- DATA SECTION
----------------

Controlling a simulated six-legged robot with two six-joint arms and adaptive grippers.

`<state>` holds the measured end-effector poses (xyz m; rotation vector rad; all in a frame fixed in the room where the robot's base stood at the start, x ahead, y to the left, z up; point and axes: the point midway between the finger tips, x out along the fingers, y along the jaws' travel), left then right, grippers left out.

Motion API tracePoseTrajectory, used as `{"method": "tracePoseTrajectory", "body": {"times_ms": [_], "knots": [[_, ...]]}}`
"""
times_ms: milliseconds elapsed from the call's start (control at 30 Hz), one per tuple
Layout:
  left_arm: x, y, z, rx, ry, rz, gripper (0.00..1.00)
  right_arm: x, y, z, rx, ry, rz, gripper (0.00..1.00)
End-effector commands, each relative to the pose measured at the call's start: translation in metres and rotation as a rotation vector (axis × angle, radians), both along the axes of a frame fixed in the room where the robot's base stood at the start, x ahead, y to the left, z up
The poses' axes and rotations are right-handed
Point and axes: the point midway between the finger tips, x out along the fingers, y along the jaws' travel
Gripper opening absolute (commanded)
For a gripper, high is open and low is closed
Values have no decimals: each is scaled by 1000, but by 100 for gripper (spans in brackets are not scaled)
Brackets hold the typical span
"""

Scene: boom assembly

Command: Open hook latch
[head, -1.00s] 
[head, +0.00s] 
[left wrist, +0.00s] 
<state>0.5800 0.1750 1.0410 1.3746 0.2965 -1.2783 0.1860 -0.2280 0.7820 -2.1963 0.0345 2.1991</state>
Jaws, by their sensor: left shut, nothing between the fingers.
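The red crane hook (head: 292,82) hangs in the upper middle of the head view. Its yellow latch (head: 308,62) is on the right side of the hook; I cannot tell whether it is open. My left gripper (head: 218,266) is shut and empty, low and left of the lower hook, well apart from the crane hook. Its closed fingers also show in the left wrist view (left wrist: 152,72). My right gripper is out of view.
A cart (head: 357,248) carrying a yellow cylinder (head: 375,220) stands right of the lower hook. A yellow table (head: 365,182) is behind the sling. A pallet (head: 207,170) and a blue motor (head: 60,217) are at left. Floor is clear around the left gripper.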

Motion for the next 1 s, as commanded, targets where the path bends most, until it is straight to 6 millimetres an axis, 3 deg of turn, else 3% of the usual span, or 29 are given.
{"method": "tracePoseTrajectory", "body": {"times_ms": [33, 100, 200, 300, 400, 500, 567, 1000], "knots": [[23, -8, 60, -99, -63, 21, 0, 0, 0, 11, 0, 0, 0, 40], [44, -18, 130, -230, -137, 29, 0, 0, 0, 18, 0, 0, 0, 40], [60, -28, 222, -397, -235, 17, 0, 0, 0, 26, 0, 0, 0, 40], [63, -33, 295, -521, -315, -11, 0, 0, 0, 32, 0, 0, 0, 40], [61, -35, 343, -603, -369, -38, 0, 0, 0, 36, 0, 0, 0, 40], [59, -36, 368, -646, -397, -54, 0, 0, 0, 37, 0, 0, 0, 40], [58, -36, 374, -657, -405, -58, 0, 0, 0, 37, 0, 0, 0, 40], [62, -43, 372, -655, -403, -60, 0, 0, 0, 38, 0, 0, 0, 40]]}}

----------------

- DIRECTIVE
Scan the listing above and identify each line holding the string "poses"; copy every such line.

- ANSWER BELOW
`<state>` holds the measured end-effector poses (xyz m; rotation vector rad; all in a frame fixed in the room where the robot's base stood at the start, x ahead, y to the left, z up; point and axes: the point midway between the finger tips, x out along the fingers, y along the jaws' travel), left then right, grippers left out.
The poses' axes and rotations are right-handed

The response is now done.